Interpretability Beyond Feature Atribution : Quantitative Testing with Concept Activation Vectors (TCAV) (2017)

Contents

  1. Abstract
  2. Introduction
  3. Related Work
    1. Interpretability methods
    2. Interpretability methods in NN
    3. Linearity in NN and latent dimensions
  4. Methods
    1. User-defined Concepts as Sets of Examples
    2. CAVs ( Concept Activation Vectors )
    3. Directional Derivatives and Conceptual Sensitivity
    4. TCAV ( Testing with CAVs )


0. Abstract

Interpretation of DL = challenging! WHY?

\(\rightarrow\) OPERATE on low-level feature ( not on high-level concept )


Introduce CAVs (Concept Activation Vectors)

  • provide an interpretation of NN’s internal state in terms of human-friendly concepts

  • key idea : view high-dim internal state of NN as an aid


1. Introduction

Interpretability를 바라보는 대표적인 관점

  • describe prediction “in terms of INPUT FEATURES”


이의 문제점?

  • 1) 대부분의 ML모델은 주로 feature ( ex. pixel value ) 상에서 operate

    ( \(\neq\) 인간이 이해 가능한 high level concept )

  • 2) model’s internal values ( ex. neural activations ) : 너무 incomprehensible


Notation

  • state of ML model : \(E_m\) ( spanned by basis vectors \(e_m\) )

  • vector space of human : \(E_h\)

    ( 여기서 \(E_h\)는 input feature /training data로 국한되지 않고, user-provided data도 OK )

결국, 우리가 “interpretation”을 한다는 것은, \(g : E_m \rightarrow E_h\)를 찾는 것!

( 여기서 \(g=\) linear일 경우, linear interpretability )

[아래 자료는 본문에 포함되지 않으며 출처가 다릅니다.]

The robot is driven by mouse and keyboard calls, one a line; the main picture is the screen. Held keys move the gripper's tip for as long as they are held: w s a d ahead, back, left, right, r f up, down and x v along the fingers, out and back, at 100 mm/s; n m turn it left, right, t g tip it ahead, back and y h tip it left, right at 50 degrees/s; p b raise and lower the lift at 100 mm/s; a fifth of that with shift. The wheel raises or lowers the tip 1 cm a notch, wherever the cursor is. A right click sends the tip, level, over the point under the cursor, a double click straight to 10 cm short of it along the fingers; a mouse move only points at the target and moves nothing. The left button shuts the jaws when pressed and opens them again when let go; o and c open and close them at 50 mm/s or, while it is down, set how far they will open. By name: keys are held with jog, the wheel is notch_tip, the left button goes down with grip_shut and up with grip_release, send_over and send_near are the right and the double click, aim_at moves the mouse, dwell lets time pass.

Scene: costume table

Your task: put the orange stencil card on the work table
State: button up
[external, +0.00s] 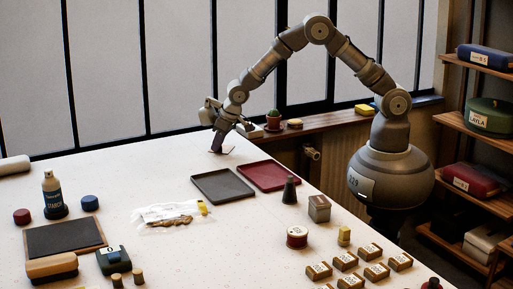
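The work table (145,178) is a large pale surface filling the left and front of the external view. My gripper (217,151) points down at the table's far edge, beyond the grey tray, with its tips at or very near the surface. A small, thin, pale piece (230,150) shows just right of the tips; it is too small to tell whether it is the orange stencil card or whether I hold it. No clearly orange card can be made out elsewhere. The gap between my fingers cannot be seen.
A dark grey tray (224,186) and a maroon tray (268,176) lie near my gripper. A clear bag (170,215), a spray bottle (52,192) and a dark pad (65,238) stand left. Several labelled blocks (346,261) fill the front right. A cactus pot (273,121) stands on the sill.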

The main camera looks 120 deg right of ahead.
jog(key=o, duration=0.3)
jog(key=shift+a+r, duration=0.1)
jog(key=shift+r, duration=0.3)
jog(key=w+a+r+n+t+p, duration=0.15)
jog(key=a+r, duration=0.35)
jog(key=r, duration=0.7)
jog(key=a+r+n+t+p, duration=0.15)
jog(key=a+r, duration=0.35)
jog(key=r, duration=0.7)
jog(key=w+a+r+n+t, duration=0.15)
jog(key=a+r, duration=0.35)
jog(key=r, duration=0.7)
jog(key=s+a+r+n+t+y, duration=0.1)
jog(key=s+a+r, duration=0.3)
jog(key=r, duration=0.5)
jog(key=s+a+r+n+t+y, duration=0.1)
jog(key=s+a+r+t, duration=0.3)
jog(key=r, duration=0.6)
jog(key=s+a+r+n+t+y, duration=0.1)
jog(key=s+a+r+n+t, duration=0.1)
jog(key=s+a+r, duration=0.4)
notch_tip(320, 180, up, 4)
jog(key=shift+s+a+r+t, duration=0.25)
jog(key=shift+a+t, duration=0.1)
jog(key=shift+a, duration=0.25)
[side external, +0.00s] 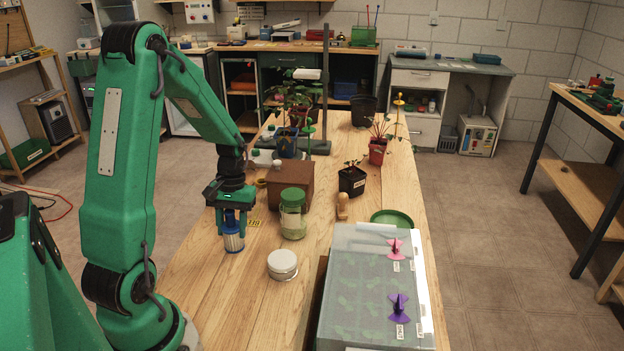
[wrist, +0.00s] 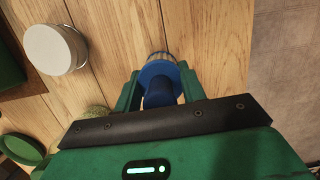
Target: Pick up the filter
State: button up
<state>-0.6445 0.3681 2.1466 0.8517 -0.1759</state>
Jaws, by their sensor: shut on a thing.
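The filter (side external: 233,242) is a small pale cylinder with blue ends, upright near the left edge of the wooden table in the side view. My gripper (side external: 233,222) points down over it, with its green fingers closed on either side of its blue upper part. In the wrist view the filter's blue cap (wrist: 160,72) sits between the two fingers of my gripper (wrist: 155,88). Whether its base touches the table or is slightly above it, I cannot tell.
A green-lidded jar (side external: 293,215) and a white-lidded round tin (side external: 282,264) stand to the right of the filter. A brown box (side external: 290,181) is behind the jar. A clear-covered seedling tray (side external: 350,300) fills the front right. Bare wood lies in front of the filter.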

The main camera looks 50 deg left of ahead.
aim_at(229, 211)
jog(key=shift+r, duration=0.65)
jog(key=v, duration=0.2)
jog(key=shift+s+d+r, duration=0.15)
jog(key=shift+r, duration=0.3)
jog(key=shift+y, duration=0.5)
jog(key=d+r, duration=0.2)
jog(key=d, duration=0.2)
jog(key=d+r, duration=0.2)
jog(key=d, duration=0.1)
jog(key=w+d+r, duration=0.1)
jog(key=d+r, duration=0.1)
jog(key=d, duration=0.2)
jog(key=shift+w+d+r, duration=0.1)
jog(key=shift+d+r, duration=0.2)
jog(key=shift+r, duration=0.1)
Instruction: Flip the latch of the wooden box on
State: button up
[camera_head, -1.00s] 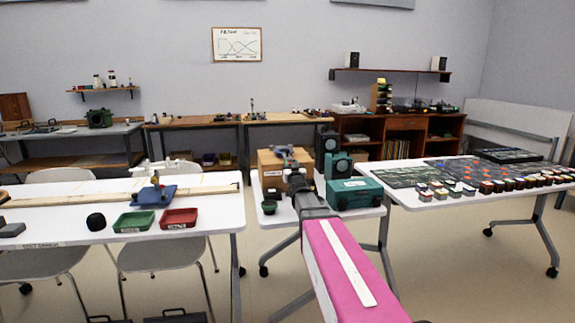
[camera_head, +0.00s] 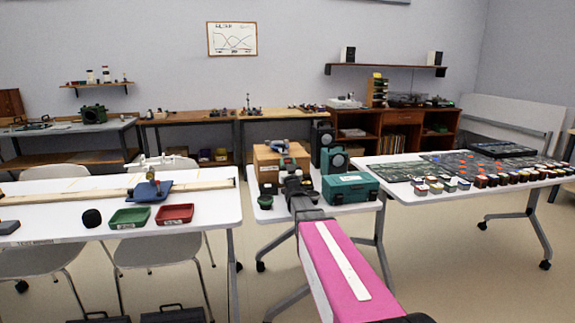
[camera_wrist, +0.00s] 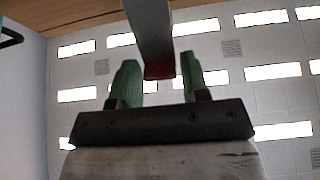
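The wooden box (camera_head: 267,172) stands on the small middle table, with a blue-grey part on its top (camera_head: 276,147). My gripper (camera_head: 291,168) is in front of the box and hides part of its front; its fingers are too small to tell there. In the wrist view my gripper (camera_wrist: 159,62) has two green fingers standing apart. A grey bar with a red tip (camera_wrist: 159,71) comes down from the top edge and ends between the fingers, with gaps on both sides. It looks like the latch lever. A wooden surface (camera_wrist: 75,14) shows at the upper left.
A small green cup (camera_head: 265,202) is at the table's left. The left table holds a green tray (camera_head: 130,217) and a red tray (camera_head: 175,214).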

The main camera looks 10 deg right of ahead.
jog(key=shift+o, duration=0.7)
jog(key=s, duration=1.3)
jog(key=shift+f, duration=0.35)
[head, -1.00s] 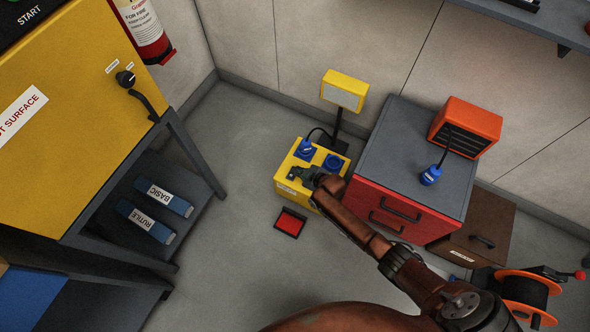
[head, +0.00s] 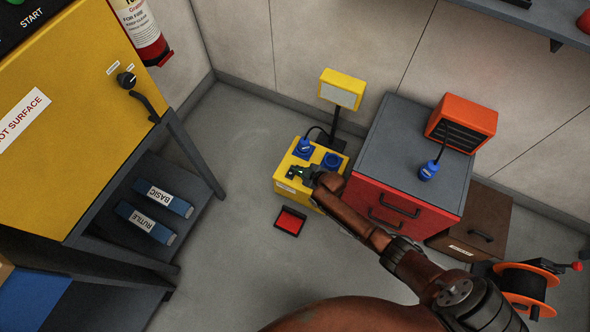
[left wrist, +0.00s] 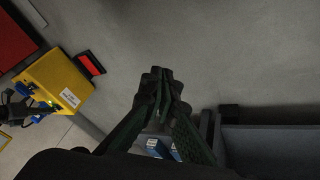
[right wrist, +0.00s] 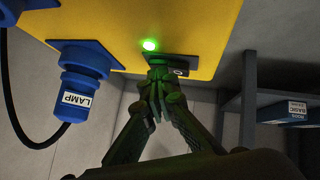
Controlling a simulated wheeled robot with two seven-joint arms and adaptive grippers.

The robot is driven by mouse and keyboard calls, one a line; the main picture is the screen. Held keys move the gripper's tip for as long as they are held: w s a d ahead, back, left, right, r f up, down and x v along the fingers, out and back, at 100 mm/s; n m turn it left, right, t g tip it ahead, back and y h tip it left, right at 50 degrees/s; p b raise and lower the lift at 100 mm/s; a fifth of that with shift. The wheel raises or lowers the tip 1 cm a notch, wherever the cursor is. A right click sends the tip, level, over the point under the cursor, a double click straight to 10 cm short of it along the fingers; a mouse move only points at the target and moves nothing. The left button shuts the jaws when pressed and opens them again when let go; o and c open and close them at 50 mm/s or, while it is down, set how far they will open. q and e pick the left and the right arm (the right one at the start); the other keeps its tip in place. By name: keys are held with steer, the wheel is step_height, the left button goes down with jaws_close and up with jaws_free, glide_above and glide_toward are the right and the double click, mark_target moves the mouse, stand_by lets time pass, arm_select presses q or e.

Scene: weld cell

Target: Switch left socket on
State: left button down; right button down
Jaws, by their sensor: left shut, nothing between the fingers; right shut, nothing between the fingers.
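The yellow socket box (head: 288,186) stands on the floor with two blue sockets on top. The left socket (head: 303,150) has a blue plug in it, labelled LAMP in the right wrist view (right wrist: 78,98). The right socket (head: 332,161) shows no plug. My right gripper (head: 297,173) is shut and empty at the box's top, in front of the left socket. In the right wrist view its tips (right wrist: 160,68) are at a dark switch plate (right wrist: 183,67), partly hiding it. A green light (right wrist: 150,45) glows beside the plate. My left gripper (left wrist: 160,78) is shut and empty above the floor.
A yellow lamp (head: 342,89) on a post stands behind the box. A red drawer cabinet (head: 400,206) stands close at its right, with an orange heater (head: 463,124) and loose blue plug (head: 428,171) on top. A red-and-black item (head: 290,221) lies in front.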

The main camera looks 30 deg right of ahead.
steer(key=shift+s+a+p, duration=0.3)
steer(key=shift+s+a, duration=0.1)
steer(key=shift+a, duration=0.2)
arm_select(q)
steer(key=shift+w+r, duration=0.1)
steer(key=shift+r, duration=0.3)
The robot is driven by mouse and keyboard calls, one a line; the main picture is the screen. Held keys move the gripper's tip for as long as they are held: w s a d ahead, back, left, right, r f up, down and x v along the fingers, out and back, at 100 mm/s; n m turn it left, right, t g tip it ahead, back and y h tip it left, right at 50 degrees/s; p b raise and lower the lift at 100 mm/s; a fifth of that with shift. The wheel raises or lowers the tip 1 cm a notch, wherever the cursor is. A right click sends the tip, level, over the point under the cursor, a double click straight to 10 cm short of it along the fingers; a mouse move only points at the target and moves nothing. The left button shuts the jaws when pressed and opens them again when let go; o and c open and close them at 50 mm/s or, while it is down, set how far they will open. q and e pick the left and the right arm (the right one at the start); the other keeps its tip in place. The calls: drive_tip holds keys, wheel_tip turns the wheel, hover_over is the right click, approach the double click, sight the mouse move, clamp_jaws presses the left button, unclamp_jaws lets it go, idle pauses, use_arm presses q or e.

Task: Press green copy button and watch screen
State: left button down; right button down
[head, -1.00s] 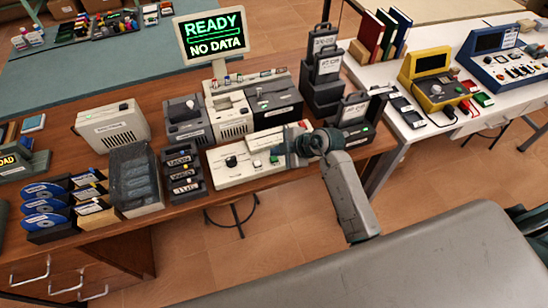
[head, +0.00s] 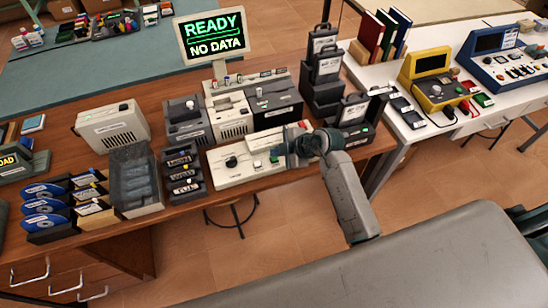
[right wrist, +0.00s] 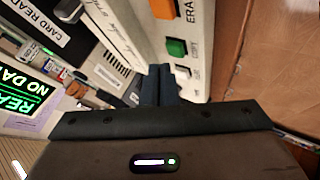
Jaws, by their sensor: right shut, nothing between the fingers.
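The cream control panel (head: 232,178) lies on the desk front with a black knob. The green copy button (right wrist: 176,47) sits on the panel, below an orange button marked "ERA..."; in the head view it is a small green spot (head: 274,159). My right gripper (right wrist: 160,70) is shut and empty, its fingertips close to the green button; I cannot tell if they touch it. My left gripper is not in view.
A card reader (right wrist: 45,22) and dark boxes stand behind the panel. A rack of labelled cartridges (head: 184,172) is left of the panel. A white table (head: 400,150) with yellow and blue devices is at the right.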

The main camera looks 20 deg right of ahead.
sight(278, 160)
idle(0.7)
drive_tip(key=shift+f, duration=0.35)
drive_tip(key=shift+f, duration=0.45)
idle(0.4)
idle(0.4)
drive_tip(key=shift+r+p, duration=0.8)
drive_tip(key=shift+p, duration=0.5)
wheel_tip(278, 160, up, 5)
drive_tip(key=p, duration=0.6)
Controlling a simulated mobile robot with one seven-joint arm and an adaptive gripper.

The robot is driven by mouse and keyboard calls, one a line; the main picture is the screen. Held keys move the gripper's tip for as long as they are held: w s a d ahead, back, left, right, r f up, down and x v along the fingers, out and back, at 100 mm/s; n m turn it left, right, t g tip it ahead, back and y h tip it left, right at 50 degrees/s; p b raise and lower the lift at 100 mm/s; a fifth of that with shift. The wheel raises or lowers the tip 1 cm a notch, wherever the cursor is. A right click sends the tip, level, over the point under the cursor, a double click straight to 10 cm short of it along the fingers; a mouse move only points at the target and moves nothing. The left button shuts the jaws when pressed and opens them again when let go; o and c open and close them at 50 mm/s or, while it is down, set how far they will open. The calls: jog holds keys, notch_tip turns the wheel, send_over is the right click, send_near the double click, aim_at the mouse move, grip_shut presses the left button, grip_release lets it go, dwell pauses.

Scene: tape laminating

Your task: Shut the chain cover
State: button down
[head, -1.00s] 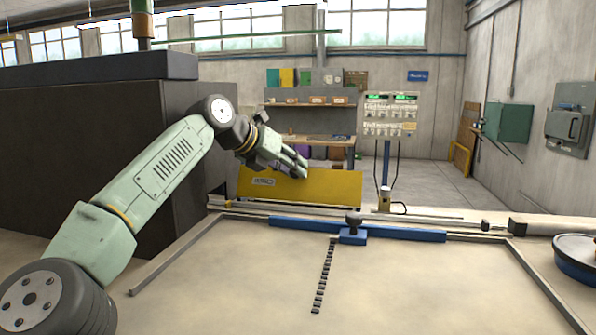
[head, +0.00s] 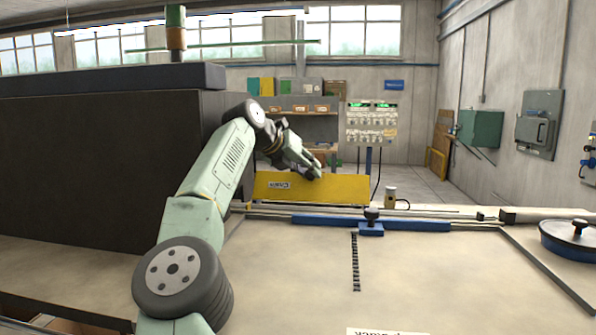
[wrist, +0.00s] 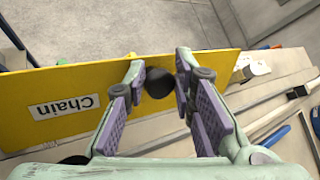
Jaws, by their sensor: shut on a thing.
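The chain cover is a long yellow panel (head: 340,190) at the far edge of the table, seen beyond the blue bar. In the wrist view the yellow panel (wrist: 110,97) crosses the picture at a slant and bears a white label reading "Chain", upside down there. A round black knob (wrist: 158,83) stands on the panel. My gripper (wrist: 160,75) is shut on this knob, one finger on each side. In the head view my gripper (head: 314,172) is at the top of the panel, right of its middle. The knob is hidden there.
The pale table (head: 290,265) lies in front, with a blue bar (head: 330,222) and its black knob. A dark housing (head: 90,160) stands left, a round lidded pot (head: 572,236) right. A control panel (head: 371,122) is behind.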

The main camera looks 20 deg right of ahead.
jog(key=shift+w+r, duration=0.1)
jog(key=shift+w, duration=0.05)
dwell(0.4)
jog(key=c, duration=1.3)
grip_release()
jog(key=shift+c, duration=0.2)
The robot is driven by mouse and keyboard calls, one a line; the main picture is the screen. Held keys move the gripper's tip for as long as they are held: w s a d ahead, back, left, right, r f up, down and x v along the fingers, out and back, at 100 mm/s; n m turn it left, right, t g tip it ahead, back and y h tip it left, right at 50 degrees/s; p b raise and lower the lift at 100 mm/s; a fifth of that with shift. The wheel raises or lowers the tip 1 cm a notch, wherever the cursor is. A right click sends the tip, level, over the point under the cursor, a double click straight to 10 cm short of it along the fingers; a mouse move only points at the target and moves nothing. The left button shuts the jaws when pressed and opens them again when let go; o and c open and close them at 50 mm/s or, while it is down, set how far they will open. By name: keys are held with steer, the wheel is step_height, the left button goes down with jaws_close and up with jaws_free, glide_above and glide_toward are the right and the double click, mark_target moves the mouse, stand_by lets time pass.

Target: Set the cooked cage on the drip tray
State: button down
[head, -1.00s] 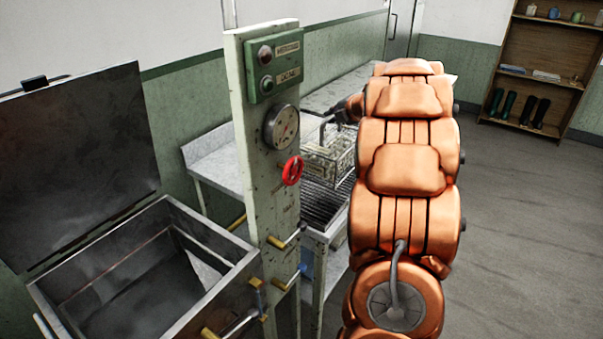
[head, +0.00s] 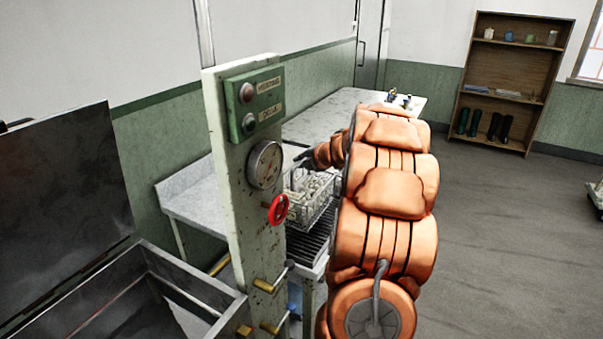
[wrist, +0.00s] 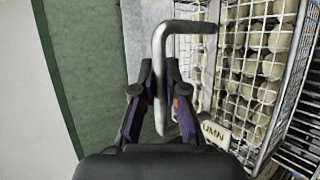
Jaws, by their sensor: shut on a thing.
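The cooked cage (head: 318,192) is a wire basket full of pale cocoons. In the head view it is at the slatted drip tray (head: 313,246), behind the gauge post. I cannot tell whether it rests on the slats or hangs just above them. In the wrist view the cage (wrist: 255,75) fills the right side, with a tag lettered "UMN" on its near side. My gripper (wrist: 163,92) is shut on the cage's bent metal handle (wrist: 163,45). Dark slats of the tray (wrist: 303,150) show at the lower right. In the head view my arm hides part of the cage and tray.
A post (head: 235,200) with a gauge and red valve wheel (head: 278,209) stands close in front of the cage. An open metal basin (head: 180,300) is at the lower left. A grey counter (head: 335,112) runs along the wall. A shelf (head: 512,85) stands at the back right; floor there is clear.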

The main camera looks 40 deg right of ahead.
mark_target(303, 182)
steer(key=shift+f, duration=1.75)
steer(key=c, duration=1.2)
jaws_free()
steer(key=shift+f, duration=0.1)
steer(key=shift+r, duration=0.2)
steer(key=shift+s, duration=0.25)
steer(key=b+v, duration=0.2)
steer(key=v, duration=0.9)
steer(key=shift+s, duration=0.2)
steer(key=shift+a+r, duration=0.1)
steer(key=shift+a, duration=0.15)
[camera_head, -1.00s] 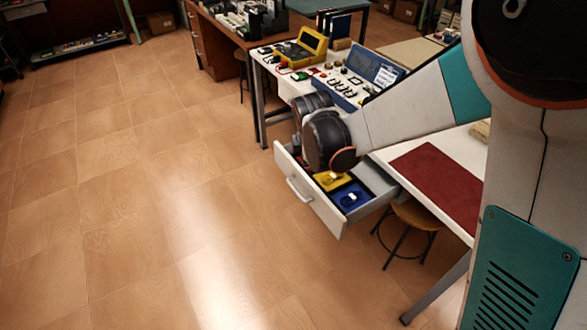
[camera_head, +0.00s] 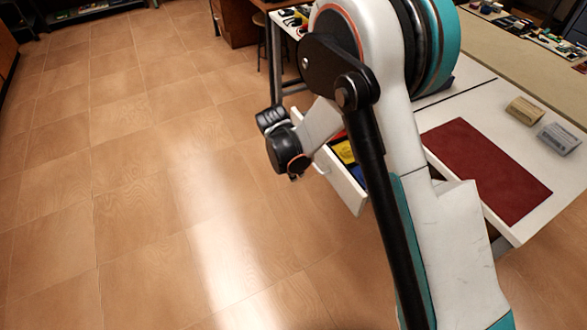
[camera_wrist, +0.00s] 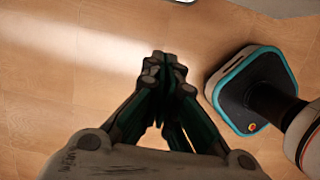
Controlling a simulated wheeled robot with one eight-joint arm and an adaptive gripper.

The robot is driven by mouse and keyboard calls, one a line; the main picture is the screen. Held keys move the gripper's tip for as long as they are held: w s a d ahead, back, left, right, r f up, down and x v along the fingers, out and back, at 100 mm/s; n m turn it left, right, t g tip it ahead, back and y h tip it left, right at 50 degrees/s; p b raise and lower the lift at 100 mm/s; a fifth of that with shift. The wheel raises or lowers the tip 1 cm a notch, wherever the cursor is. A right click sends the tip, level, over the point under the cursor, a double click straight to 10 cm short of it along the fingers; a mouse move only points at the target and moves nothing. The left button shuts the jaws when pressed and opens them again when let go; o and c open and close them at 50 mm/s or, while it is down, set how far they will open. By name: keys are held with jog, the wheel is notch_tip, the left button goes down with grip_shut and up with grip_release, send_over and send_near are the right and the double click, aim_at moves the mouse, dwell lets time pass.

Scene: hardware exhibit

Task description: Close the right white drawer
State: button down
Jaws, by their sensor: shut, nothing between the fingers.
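The white drawer (camera_head: 346,188) stands pulled out from under the white table in the head view. A yellow item (camera_head: 343,151) and a blue item lie in it; my arm hides much of its inside. Its handle (camera_head: 321,166) is on the front panel. My gripper (camera_wrist: 165,62) is shut and empty in the wrist view, with its fingers together over the floor. In the head view my wrist is in front of and left of the drawer front, and the gripper is mostly hidden. A pale edge, perhaps part of the drawer, shows at the top of the wrist view.
The white table (camera_head: 480,152) bears a red mat (camera_head: 487,172) and two small boxes (camera_head: 525,110) at the right. Brown desks stand at the back. The wooden floor (camera_head: 150,200) left of the drawer is clear.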

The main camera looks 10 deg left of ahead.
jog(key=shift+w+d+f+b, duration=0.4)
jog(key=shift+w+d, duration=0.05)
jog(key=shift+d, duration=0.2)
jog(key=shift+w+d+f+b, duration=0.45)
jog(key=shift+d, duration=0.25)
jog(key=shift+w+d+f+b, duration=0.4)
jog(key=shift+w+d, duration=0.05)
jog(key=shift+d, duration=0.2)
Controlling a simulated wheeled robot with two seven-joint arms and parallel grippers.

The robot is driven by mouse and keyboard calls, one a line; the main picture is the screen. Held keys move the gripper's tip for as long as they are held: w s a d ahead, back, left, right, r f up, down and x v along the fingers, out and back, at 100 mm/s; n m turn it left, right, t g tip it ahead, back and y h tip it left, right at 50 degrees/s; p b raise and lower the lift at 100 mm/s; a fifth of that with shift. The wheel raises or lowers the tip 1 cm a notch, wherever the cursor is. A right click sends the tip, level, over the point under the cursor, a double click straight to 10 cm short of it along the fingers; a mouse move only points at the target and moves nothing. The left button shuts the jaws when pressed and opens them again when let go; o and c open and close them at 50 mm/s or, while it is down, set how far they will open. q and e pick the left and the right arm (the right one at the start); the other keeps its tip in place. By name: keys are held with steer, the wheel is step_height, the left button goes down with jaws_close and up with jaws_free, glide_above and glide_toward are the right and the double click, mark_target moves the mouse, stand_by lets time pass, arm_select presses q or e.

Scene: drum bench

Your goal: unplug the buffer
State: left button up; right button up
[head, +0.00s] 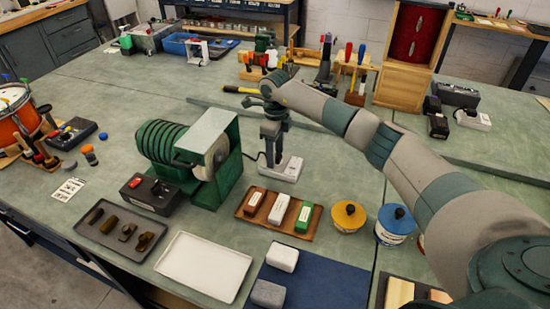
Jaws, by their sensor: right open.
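The buffer (222,135) is a green machine with a pale wheel and dark ribbed discs on its left side, standing on the bench. A small white outlet box (291,172) lies just right of it. My right gripper (273,160) points down at the back left part of this box, with its dark fingers open. The fingers hide the spot where a plug may sit, and I cannot tell whether they touch anything. A black box with a red switch (149,193) stands in front of the buffer. My left gripper is not in view.
A wooden tray (258,217) with white and green blocks lies in front of the outlet box. A white tray (204,267), a dark tray (110,240) and two tins (348,217) are nearby. Tool racks stand behind.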

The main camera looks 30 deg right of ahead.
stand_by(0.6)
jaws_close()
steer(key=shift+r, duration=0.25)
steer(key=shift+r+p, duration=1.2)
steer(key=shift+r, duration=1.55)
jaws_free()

Concept Activation Vector (CAV)

  • \(E_m\)과 \(E_h\)를 translate하는 방법
  • derive CAVs by training a linear classifier between concept’s examples & random counter examples


quantitative Testing with CAV (TCAV)

  • 이 논문의 최종 결과! new linear interpretability method

  • use directional derivatives

    to quantify the model prediction’s sensitivity to an underlying HIGH-level concept

  • ex) “얼룩말” 사진

    • user-defined set of examples : “striped” (줄무늬가 있는)
    • TCAV는 “striped”라는 concept이 “얼룩말”이라는 prediction을 낸 영향을 quantify할 수 있다.


TCAV의 goals

  • 1) Accessibility : ML 전문가가 아니더라도 OK
  • 2) Customization : adapts to ANY concept
  • 3) Plug-in readiness : retraining (X)
  • 4) Global quantification : interpret ENTIRE CLASSES (O), individual datapoints (X)


2. Related Work

  • 2-1) overview of interpretability methods

  • 2-2) methods specific to NN
  • 2-3) methods that leverage the local linearity of NNs


2-1) Interpretability methods

interpretability를 얻기 위한 2가지 옵션

  • [옵션 1] interpretable model로 모델을 국한시키기
    • 어려운 점 ) high performance 어려워
  • [옵션 2] 모델을 post-process하여 insight를 얻기
    • 어려운 점 ) ensure the explanation correctly reflects model’s complex internals


interpretability를 얻기 위한 method의 트렌드

  • method that can be applied without retraining or without modifying the network

  • use generated explanation as input & check network’s output for validation

    ( 주로 perturbation-based / sensitivity analysis-based interpretability methods 에서 사용 )


Perturbation-based

  • use data/features as a form of perturbation

    & check response changes

  • maintain consistency..

    • 1) locally ( data point & neighbors에서 explanation이 true )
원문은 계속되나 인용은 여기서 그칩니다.